(Entries taken from a collection)

■ ■ ■ ■

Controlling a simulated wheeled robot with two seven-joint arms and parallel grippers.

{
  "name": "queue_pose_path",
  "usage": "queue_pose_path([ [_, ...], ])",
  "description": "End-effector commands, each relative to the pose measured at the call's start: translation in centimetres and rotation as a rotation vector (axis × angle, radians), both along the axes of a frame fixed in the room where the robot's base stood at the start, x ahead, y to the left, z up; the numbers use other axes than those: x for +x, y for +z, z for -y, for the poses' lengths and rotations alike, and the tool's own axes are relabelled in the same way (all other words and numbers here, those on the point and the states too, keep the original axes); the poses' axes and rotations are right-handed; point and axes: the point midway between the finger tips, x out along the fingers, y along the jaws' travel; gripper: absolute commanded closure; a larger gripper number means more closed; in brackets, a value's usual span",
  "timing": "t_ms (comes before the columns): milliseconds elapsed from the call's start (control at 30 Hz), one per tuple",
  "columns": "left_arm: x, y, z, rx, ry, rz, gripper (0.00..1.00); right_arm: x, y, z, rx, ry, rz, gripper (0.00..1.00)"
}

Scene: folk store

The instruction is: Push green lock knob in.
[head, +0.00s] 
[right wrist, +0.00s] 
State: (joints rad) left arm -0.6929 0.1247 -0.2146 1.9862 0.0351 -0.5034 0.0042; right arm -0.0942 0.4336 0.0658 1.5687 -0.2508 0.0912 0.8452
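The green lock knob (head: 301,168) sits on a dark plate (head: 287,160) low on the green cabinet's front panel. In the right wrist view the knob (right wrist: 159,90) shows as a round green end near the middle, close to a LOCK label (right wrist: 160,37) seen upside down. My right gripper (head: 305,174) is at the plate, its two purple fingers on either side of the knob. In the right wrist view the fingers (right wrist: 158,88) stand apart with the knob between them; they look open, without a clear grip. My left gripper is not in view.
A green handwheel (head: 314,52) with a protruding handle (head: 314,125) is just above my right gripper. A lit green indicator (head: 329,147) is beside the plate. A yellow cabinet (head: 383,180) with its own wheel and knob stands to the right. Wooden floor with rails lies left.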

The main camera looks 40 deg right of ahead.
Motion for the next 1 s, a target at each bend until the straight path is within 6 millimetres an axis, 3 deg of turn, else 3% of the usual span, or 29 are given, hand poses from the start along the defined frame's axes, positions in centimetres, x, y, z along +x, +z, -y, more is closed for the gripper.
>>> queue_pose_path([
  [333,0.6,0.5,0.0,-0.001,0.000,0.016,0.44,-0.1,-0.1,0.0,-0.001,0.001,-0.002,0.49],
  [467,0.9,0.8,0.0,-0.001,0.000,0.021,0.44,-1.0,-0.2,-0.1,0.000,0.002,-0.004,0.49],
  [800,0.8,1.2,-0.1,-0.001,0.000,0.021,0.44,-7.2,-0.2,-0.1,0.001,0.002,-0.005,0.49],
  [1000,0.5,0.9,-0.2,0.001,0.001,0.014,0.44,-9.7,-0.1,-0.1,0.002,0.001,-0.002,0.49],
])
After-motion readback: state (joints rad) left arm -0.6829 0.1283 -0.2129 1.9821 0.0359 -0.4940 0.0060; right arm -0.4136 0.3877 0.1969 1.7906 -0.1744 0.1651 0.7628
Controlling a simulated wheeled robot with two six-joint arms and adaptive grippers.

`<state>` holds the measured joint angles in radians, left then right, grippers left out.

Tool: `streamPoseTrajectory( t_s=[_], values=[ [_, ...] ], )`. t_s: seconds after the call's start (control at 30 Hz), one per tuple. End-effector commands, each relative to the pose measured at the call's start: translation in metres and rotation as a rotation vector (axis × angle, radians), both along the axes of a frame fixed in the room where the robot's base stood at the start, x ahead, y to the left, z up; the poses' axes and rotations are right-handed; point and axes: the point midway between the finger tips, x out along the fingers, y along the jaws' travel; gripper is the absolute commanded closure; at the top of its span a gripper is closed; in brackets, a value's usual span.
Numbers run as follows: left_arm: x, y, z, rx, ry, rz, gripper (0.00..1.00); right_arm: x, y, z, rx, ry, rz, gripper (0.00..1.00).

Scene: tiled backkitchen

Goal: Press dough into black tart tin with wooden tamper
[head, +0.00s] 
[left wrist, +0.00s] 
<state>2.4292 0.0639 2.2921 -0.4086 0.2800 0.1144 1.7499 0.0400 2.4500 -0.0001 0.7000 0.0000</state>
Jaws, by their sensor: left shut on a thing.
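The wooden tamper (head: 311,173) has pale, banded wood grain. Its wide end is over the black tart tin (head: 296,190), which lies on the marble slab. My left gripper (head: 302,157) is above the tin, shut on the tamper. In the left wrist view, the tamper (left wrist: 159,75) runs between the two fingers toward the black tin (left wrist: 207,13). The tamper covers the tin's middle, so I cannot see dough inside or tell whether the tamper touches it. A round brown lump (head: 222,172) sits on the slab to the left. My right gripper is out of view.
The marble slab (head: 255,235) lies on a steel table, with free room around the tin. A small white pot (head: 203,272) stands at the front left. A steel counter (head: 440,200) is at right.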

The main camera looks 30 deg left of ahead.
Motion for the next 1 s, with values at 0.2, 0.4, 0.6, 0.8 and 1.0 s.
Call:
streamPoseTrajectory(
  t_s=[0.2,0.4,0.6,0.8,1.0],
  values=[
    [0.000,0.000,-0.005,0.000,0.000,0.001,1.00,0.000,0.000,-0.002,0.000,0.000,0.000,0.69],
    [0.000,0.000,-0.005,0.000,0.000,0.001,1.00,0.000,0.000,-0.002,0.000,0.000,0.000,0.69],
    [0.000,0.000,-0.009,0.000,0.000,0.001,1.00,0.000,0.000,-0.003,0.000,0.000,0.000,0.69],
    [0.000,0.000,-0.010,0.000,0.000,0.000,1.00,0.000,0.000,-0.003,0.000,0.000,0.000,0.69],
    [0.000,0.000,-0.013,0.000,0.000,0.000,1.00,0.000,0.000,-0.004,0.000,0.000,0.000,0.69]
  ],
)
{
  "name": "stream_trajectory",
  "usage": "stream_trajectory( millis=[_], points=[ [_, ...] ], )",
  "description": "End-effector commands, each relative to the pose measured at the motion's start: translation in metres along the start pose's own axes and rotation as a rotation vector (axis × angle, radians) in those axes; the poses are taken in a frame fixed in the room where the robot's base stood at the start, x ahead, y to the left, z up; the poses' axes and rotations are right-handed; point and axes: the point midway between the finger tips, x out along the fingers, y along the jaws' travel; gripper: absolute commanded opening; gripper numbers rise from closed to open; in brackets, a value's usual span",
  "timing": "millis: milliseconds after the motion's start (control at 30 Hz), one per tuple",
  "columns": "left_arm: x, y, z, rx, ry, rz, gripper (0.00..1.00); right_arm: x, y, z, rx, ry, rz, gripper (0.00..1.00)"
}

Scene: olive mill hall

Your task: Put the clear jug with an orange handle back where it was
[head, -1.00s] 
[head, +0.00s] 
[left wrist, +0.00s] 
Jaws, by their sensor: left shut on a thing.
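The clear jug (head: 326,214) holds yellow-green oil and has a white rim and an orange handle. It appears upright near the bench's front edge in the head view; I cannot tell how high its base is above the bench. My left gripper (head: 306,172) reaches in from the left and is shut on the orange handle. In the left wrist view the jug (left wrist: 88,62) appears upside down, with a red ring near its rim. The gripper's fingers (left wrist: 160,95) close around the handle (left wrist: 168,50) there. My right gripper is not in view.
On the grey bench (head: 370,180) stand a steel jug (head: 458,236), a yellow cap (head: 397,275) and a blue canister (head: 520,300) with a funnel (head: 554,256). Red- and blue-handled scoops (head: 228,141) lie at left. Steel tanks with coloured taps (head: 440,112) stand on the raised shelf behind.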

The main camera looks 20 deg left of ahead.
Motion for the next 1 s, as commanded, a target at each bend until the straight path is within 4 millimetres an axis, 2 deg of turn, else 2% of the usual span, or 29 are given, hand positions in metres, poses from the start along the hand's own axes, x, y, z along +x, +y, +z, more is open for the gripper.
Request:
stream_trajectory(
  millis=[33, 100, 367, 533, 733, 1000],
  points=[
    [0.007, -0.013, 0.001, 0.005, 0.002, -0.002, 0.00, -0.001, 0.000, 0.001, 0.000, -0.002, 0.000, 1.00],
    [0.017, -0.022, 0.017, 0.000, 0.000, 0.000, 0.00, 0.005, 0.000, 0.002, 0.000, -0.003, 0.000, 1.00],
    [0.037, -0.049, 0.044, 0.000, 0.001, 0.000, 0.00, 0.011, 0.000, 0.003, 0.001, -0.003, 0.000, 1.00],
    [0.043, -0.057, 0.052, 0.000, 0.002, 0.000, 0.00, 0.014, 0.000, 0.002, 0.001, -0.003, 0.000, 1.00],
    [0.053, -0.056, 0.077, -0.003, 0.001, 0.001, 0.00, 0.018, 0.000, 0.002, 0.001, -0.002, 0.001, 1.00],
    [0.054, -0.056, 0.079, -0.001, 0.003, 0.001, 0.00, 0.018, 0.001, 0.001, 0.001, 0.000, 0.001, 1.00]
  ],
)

■ ■ ■ ■

**TASK OBJECTIVE**
Gather and copy every line of the data in which the string "description" is found.

**FINAL RESULT**
  "description": "End-effector commands, each relative to the pose measured at the call's start: translation in centimetres and rotation as a rotation vector (axis × angle, radians), both along the axes of a frame fixed in the room where the robot's base stood at the start, x ahead, y to the left, z up; the numbers use other axes than those: x for +x, y for +z, z for -y, for the poses' lengths and rotations alike, and the tool's own axes are relabelled in the same way (all other words and numbers here, those on the point and the states too, keep the original axes); the poses' axes and rotations are right-handed; point and axes: the point midway between the finger tips, x out along the fingers, y along the jaws' travel; gripper: absolute commanded closure; a larger gripper number means more closed; in brackets, a value's usual span",
  "description": "End-effector commands, each relative to the pose measured at the motion's start: translation in metres along the start pose's own axes and rotation as a rotation vector (axis × angle, radians) in those axes; the poses are taken in a frame fixed in the room where the robot's base stood at the start, x ahead, y to the left, z up; the poses' axes and rotations are right-handed; point and axes: the point midway between the finger tips, x out along the fingers, y along the jaws' travel; gripper: absolute commanded opening; gripper numbers rise from closed to open; in brackets, a value's usual span",

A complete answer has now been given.